Pour Pierre et Jeanne la difficulté était venue du curé, car faire des galipettes dans les granges étaient certes aisées mais convaincre un éminent ecclésiastique de marier des cousins en était une autre.

Pierre Rapiteau le père avait eu beau plaider la cause de son fils en expliquant qu’ils avaient seulement un arrière grand père en commun, rien n’y fit et il en fallut passer par une dispense de consanguinité au troisième degré. Elles étaient presque toujours accordées par Monseigneur l’évêque de Luçon mais cela avait un coût qui se rajoutait au frais de la noce.

Ils sont bien malins, nos curés, comment trouver une femme dans nos petits villages sans que l’on ne soit pas de loin apparenté. De toutes façons nos gars protégeaient leur nid des oiseaux pilleurs des autres paroisses.

Enfin le départ s’effectua, le curé n’aimerait pas que l’on soit en retard.

A la grande Genette l’agitation était similaire, Louis Biron petit journalier sans le sous âgé de 26 ans avait concrétisé des longues fiançailles avec Jeanne Violeau une pauvrette de 24 ans, réunir la somme d’argent nécessaire à un établissement retardait souvent les noces.

Louis est accompagné de ses deux frères, il est orphelin de père comme d’ailleurs son épouse Jeanne

Là aussi, ils étaient lointains cousins, et monsieur le curé dût solliciter dispense auprès de Monseigneur.
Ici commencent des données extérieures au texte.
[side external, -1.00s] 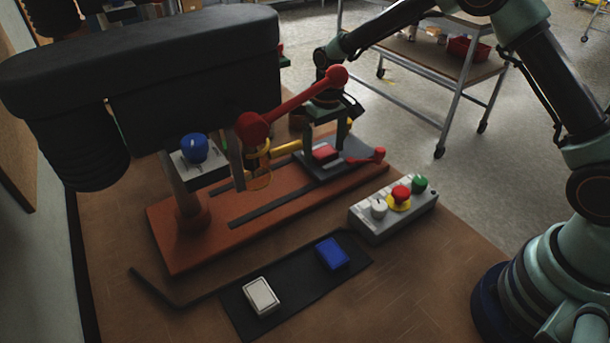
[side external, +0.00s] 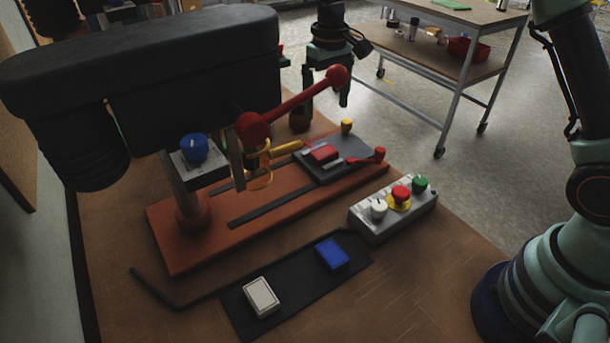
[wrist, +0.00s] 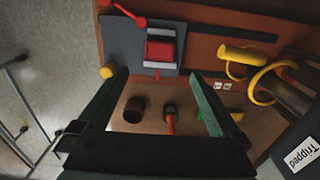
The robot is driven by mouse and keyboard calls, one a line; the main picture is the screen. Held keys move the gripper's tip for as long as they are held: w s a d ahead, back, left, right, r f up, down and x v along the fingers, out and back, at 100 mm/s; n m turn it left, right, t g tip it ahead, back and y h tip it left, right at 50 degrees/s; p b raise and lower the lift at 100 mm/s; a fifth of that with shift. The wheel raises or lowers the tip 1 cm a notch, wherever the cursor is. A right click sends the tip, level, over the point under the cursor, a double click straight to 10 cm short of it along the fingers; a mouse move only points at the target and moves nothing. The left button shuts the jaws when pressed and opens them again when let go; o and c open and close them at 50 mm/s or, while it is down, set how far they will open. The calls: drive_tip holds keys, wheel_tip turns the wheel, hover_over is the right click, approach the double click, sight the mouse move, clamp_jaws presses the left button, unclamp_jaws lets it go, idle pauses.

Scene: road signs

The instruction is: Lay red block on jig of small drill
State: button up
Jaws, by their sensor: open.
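The red block (side external: 322,153) lies on the dark grey jig (side external: 345,164) of the small drill, at the right end of the orange-brown drill base. In the wrist view the red block (wrist: 160,51) sits between two light grey bars on the jig (wrist: 122,52). My gripper (side external: 325,98) is open and empty. It is raised behind and above the jig, apart from the block. In the wrist view its two green fingers (wrist: 160,85) are spread wide with nothing between them. The small drill (side external: 150,70) has a black head and a red lever.
A white block (side external: 261,296) and a blue block (side external: 332,254) lie on a black mat (side external: 297,287) in front. A grey control box (side external: 393,217) with buttons stands at the right. A brown cup-like object (wrist: 134,110) stands behind the jig.

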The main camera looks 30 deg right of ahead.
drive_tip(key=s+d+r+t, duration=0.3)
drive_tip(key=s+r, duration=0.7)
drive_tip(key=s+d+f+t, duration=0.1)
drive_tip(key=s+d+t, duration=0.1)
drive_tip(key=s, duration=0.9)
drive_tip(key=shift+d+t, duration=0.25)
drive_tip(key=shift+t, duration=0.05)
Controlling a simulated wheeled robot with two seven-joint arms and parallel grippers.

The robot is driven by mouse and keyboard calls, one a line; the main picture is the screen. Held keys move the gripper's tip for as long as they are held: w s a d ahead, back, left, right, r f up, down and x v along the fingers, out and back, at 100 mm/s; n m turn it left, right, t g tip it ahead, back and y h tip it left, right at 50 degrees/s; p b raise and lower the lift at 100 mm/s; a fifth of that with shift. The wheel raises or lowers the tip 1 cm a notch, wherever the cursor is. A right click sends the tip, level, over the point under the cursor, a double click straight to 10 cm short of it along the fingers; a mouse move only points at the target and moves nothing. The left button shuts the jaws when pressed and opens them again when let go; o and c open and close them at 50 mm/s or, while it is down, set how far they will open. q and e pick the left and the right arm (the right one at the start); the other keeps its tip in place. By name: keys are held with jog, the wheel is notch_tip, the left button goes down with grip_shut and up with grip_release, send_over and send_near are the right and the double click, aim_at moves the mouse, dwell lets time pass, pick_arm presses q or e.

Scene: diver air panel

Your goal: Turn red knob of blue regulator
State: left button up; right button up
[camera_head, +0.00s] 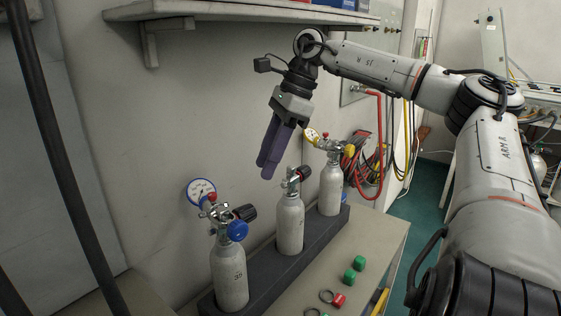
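The blue regulator, with a white gauge (201,191) rimmed in blue and a blue knob (237,231), sits on top of the left grey cylinder (229,275). A small red knob (212,197) shows beside the gauge, with a black handwheel (245,213) to its right. My right gripper (264,171), with purple fingers pointing down, hangs above and to the right of the regulator, clear of it. Nothing shows between its fingers. They overlap in this view, so their opening is unclear. My left gripper is out of view.
The middle cylinder (290,225) and the right cylinder (330,188), which bears a yellow regulator (348,150), stand in a dark rack (262,272). Green caps (349,276) and a red cap (338,300) lie on the bench. A shelf (240,12) juts out above.

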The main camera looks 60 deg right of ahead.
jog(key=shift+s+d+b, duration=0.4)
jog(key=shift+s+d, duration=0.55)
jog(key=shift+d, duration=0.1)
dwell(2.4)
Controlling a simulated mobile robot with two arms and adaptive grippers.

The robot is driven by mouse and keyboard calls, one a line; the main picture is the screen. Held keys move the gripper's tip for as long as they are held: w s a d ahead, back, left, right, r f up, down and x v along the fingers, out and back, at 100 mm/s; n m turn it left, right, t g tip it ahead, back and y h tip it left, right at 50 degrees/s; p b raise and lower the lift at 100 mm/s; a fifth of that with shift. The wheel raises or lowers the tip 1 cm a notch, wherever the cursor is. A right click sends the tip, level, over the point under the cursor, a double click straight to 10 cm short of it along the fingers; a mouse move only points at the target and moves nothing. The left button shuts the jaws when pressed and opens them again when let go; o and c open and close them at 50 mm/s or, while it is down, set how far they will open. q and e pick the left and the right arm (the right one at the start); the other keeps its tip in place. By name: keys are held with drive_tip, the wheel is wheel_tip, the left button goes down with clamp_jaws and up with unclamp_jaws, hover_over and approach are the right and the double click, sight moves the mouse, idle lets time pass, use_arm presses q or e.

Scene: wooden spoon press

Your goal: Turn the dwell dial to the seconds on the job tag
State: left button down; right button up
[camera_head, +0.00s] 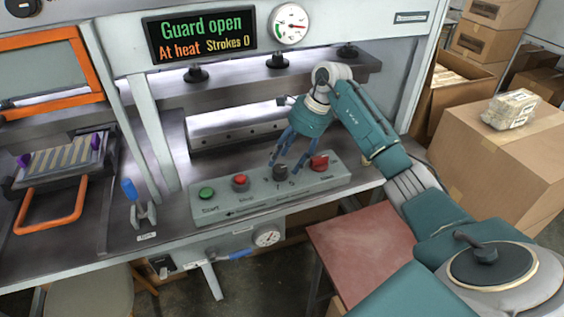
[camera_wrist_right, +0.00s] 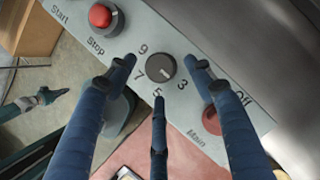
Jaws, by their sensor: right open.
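The dwell dial (camera_head: 280,174) is a dark round knob on the grey control box (camera_head: 330,180). In the right wrist view the dial (camera_wrist_right: 160,68) has 9, 7, 5 and 3 printed around it. Its pale mark points right, roughly toward the 3. My right gripper (camera_head: 287,163) is over the dial. In the right wrist view its dark blue fingers (camera_wrist_right: 165,66) are open around the dial, with a visible gap on each side; contact is not visible. A teal and dark shape at the wrist view's left edge seems to be my left gripper (camera_wrist_right: 45,103). No readable job tag shows.
The red Main switch (camera_head: 319,162) is close to the right of the dial. The red Stop button (camera_head: 240,182) and green Start button (camera_head: 207,193) are to its left. A blue-handled clamp (camera_head: 130,190) stands left of the box. The display (camera_head: 200,37) reads "Guard open".

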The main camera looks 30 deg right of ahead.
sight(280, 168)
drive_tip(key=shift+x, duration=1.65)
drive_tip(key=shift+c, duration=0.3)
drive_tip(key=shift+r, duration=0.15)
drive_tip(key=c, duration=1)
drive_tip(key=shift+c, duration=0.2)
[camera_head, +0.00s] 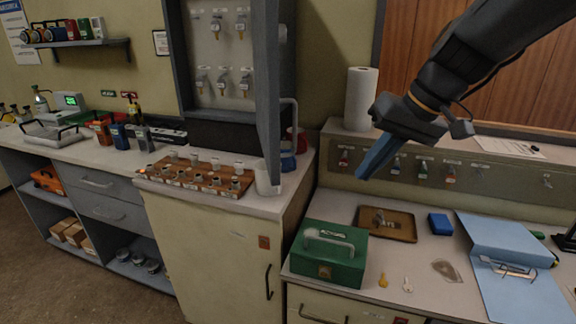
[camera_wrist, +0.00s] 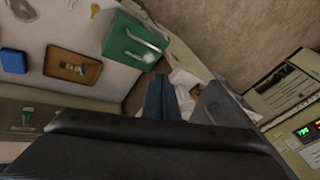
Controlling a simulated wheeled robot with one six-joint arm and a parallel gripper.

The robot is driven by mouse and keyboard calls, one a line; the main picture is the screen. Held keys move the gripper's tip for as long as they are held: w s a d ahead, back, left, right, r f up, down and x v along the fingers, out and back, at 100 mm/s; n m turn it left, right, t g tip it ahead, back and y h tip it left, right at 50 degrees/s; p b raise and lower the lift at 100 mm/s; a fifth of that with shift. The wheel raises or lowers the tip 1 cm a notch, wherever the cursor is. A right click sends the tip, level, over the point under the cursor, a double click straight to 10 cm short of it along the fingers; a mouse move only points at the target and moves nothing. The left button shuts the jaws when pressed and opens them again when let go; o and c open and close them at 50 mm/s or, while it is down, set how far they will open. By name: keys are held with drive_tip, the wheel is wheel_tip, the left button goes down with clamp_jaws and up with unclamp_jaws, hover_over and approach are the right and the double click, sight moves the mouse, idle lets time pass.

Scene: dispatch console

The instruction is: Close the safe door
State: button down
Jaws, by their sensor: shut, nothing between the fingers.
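The wall-mounted key safe (camera_head: 187,60) is a grey cabinet with several keys hanging on hooks inside. Its grey door (camera_head: 268,90) stands open, swung out toward me and seen nearly edge-on, with a pale handle (camera_head: 290,125) on its right side. My gripper (camera_head: 362,174) hangs to the right of the door, clear of it, with its blue fingers pointing down and left. In the wrist view the fingers (camera_wrist: 161,98) are together and empty. A grey panel (camera_wrist: 228,108) beside them may be the door; I cannot tell for sure.
A wooden rack (camera_head: 150,173) with several stamps sits on the cream cabinet below the door. A green box (camera_head: 345,275), brown tray (camera_head: 402,232) and blue binder (camera_head: 500,240) lie on the right desk. A paper roll (camera_head: 360,98) stands behind my gripper.

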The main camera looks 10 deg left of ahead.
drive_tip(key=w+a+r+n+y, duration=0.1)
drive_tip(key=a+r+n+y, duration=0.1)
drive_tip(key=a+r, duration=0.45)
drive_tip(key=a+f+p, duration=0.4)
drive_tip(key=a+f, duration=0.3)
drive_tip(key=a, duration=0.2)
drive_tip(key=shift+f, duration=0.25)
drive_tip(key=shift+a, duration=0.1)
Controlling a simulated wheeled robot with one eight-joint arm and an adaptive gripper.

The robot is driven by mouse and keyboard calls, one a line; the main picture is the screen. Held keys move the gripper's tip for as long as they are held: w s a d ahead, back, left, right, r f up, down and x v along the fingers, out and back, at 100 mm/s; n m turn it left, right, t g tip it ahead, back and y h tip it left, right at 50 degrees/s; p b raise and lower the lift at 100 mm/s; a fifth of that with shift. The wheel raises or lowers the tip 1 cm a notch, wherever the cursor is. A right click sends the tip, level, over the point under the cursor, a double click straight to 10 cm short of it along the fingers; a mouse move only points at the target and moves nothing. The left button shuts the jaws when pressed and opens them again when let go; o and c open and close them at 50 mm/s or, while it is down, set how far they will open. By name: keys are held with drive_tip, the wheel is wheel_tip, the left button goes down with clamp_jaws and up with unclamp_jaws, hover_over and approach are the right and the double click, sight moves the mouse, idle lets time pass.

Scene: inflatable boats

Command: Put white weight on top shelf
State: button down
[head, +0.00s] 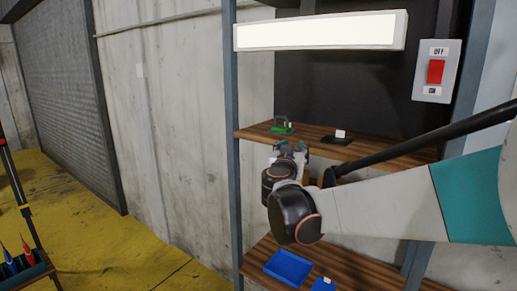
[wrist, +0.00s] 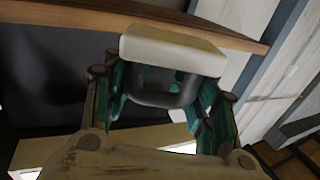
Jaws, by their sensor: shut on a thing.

Comme les autres groupes ils s’élancèrent, la noce n’était point nombreuse, mais a n’en pas douter on s’y amuserait bien.

A la Naulière, un peu en retrait trois hommes devisaient, le plus grand son vaste chapeau sur la tête se nommait Pierre Rabillé, âgé de 25 ans il portait fièrement une belle musculature formée aux travaux des champs, c’était un séducteur et bon nombre de paysannes à l’abri des pâtis avaient succombé à son charme. N’ayant pas fait germer de mauvaises graines dans le ventre fécond d’une paysanne amoureuse mais point mariée, il abordait sa liaison avec Marie Proust comme une bénédicité et la concrétisation de sa vie de garçon. Son interlocuteur René Rabaud était plutôt son contraire, petit , les épaules larges, des mains noueuses et larges, le visage rougeaud, le menton encore glabre, il n’avait connu en terme d’amour que ses mains rugueuses. Son père Jacques, tisserand au hameau de Villeneuve avait négocié presque à son insu un mariage avec Louise Rabillé la sœur de Pierre. Le troisième , se nommait Etienne Berthommé, également de petite taille un peu emprunté dans ses souliers neufs et ses habits du dimanche était un petit laboureur qui demeurait à la Naulière avec ses parents. Il avait rencontré Françoise Rabillé au cours d’une noce et s’en était suivi un long cérémonial, allant d’une première main sur l’épaule, d’un raccompagnement au domicile, d’un essai buccal, puis comme les choses se précisaient d’une masturbation mutuelle à l’abri d’une haie. Les deux étant mutuellement compatibles ils convainquirent leurs parents.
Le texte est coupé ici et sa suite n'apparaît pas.